Your thoughts have been great to read. Have been looking at holo, Weiss, denafrips and the Wandla myself and Maybe t+a 200, but that's pushing the budget. Was worried some of these might be too glaring with the horns. Thanks!
 
Mike, looking forward to your thoughts on the Wandla with the cornwalls. I have Cornwall iv's too with tubes (primaluna) and looking to upgrade my node x to a better dac.

Your thoughts have been great to read. Have been looking at holo, Weiss, denafrips and the Wandla myself and Maybe t+a 200, but that's pushing the budget. Was worried some of these might be too glaring with the horns. Thanks!
As you climb the DAC ladder, DACs generally are less "glaring" and more natural. However, the one outlier for me was the Chord Dave. I found it to be rather sharp and edgy to my ears, but I believe it was running standalone (no additional power supply(ies), MScaler, etc.) Most serious Dave owners tend to trick them out with all the outboard help. ;) It also could be the system it was paired with, which was completely new to me.

I'll probably post the my latest DAC observations tomorrow.
 
the amount of leakage current going into the chassis of the TT2 and Mscaler really should be sorted. One hand on the mains chassis grounded Sugden amp and then lightly touching the Chord product with the other hand givers that finger tingling/static feeling which tells you the PSU leakage is rather higher than it should be in products of this cost.
One of the reasons for such with off-board SMPS is that they all, for reasons of EMC regs - tend to have a small class Y cap, usu c 2.2nF, from output back to Mains side - across the output switch. Makes the emissions graph nice, but injects leakage current.

That's up to 0.1mA of mains leakage current (on UK mains) - harmless but as you say disturbing in terms of 'touch'.

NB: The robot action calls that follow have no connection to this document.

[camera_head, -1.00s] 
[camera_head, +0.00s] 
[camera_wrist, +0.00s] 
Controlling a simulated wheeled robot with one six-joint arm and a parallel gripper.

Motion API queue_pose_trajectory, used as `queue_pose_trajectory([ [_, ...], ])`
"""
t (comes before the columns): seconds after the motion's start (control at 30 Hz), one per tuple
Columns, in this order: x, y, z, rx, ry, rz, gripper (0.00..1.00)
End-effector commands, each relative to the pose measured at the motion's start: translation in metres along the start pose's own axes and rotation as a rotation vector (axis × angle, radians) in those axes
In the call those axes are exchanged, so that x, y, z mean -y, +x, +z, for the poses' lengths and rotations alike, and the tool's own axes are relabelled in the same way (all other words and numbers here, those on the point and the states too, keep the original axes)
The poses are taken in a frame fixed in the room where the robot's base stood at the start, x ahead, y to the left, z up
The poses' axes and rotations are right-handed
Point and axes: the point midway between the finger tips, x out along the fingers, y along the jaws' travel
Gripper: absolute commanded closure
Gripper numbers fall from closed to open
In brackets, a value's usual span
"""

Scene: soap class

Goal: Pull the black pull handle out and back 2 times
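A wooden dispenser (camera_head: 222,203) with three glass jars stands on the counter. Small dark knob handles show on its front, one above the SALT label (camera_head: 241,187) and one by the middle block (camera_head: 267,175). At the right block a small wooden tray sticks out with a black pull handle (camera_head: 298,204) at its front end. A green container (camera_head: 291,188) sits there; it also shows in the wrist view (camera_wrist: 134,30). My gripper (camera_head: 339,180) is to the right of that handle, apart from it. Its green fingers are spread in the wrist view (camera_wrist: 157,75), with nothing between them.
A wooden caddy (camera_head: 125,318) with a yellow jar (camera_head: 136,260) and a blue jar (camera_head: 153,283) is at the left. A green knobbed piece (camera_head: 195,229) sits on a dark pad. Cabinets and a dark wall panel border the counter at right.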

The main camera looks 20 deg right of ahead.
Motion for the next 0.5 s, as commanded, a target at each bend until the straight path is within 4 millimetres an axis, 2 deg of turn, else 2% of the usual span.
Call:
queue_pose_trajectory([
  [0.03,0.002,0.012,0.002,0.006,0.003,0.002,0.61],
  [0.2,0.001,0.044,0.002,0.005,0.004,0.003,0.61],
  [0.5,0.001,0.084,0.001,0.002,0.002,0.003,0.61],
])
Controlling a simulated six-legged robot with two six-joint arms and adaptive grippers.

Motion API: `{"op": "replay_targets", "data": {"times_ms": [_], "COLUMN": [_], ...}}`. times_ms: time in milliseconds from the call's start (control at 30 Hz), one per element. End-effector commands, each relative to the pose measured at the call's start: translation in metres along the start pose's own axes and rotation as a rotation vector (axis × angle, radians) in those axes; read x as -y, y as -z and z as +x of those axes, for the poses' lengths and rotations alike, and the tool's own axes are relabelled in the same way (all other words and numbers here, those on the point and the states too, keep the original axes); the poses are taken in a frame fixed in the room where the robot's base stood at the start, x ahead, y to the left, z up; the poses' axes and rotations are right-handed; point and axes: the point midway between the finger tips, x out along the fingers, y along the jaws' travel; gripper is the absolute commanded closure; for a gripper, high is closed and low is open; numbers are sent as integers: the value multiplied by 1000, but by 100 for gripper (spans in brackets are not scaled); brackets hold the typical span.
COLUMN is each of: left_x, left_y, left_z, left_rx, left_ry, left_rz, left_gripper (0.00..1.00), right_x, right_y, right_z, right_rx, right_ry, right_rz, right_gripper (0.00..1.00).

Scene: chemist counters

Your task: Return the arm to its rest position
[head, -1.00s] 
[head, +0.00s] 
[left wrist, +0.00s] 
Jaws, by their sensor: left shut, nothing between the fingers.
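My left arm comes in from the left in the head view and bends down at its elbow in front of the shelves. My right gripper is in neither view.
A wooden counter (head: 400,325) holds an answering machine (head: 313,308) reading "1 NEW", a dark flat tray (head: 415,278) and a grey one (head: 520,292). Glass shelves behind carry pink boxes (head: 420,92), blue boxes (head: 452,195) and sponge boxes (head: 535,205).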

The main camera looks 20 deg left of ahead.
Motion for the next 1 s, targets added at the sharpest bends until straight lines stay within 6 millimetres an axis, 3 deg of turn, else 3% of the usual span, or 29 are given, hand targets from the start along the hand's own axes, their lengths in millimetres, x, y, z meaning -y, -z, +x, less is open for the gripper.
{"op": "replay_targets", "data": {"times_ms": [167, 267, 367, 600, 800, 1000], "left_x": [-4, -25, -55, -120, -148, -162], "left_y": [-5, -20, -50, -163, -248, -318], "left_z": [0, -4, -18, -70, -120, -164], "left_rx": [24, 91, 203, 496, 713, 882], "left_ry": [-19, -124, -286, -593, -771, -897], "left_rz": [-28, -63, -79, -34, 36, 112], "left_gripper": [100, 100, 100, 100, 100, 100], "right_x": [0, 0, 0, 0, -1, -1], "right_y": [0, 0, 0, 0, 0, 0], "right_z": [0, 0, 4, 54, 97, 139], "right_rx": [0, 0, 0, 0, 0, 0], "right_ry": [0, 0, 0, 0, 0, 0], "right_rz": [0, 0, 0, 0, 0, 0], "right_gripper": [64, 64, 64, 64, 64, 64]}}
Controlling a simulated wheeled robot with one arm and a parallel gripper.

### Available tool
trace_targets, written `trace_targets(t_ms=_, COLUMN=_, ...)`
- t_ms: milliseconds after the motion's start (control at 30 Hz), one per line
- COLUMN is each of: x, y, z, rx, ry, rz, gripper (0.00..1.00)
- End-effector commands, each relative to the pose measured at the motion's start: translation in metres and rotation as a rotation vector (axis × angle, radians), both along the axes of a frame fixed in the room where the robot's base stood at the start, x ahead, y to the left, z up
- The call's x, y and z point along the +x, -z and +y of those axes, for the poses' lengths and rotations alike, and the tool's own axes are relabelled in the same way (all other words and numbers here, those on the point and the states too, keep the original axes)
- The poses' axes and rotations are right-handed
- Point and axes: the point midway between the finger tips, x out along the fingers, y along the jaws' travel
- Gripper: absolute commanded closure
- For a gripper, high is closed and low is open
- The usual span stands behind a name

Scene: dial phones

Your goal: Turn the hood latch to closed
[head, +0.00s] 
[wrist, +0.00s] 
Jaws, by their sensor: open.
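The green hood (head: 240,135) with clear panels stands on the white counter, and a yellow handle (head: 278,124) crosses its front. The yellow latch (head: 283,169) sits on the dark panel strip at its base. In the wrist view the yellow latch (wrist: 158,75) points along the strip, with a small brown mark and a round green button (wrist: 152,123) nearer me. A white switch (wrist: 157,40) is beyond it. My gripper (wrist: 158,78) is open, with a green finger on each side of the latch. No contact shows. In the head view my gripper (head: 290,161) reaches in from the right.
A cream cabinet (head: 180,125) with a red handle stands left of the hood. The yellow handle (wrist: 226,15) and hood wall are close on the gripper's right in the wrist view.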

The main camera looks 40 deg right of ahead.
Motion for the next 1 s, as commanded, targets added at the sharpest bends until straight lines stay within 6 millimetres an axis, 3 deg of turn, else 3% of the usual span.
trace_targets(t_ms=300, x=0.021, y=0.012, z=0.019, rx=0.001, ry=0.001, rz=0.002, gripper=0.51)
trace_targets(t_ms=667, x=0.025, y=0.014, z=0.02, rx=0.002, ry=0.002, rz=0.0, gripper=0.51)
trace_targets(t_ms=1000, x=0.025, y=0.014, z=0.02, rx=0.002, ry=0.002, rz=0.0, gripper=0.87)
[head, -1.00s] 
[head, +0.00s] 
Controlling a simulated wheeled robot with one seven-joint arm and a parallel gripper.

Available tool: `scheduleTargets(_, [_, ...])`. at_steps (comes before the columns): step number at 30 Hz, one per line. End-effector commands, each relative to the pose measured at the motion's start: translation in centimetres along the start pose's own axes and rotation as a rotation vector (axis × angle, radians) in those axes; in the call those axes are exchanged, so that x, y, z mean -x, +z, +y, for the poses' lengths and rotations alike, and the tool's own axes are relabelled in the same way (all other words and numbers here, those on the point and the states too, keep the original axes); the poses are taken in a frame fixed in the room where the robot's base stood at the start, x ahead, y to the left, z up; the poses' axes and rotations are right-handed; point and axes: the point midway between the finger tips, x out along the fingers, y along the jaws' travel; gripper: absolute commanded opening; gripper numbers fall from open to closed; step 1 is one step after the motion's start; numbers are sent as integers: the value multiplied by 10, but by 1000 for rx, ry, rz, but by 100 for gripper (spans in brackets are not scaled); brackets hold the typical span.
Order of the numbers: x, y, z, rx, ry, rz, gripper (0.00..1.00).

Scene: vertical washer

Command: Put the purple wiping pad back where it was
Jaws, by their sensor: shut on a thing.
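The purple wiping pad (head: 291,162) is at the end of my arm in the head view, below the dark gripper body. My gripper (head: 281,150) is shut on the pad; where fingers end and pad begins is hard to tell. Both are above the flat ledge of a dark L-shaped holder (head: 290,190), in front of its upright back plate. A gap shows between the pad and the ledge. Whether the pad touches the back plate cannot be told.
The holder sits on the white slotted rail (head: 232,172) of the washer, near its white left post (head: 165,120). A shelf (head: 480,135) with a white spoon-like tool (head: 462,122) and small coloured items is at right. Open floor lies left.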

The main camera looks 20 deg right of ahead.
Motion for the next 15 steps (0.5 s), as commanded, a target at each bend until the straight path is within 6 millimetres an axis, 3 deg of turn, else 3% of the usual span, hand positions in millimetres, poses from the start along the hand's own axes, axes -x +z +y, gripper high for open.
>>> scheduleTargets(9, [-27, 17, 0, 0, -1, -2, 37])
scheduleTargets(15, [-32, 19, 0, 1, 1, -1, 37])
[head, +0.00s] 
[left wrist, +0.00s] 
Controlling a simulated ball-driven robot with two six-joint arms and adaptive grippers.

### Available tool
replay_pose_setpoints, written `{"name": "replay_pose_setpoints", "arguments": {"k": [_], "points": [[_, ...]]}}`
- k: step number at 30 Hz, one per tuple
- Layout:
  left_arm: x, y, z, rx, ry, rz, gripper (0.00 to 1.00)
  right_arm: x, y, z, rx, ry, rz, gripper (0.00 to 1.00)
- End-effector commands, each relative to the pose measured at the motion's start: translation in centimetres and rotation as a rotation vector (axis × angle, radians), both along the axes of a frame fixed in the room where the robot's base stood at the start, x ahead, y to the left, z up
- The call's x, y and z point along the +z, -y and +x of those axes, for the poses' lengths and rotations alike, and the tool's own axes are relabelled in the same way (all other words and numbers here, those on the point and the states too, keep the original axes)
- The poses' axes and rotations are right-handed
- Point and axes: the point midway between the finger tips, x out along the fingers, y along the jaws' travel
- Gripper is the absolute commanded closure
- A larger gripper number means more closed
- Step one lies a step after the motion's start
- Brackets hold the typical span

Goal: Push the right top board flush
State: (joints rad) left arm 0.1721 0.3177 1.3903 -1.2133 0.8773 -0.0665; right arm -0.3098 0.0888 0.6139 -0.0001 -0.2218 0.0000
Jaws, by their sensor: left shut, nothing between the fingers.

Realise the effect of such a current might have in generating 50/100Hz/harmonic spectrum + intermod voltages across the length of shared-impedance such as single-ended interconnect. In say a 1-5meter of interconnect and all in-series connections inc plugs (say 1-10ohms for all included resistances, for decent-gauge cables... worse for others) well: that utterly ruins the potential SNR and for reasons that have nothing to do with how good the DAC is! At 10ohms for the interconnect, pessimistic but possible for some daft designs, you've just limited the maximal achievable SNR at 3Vac out of the dac to just -69dB (!)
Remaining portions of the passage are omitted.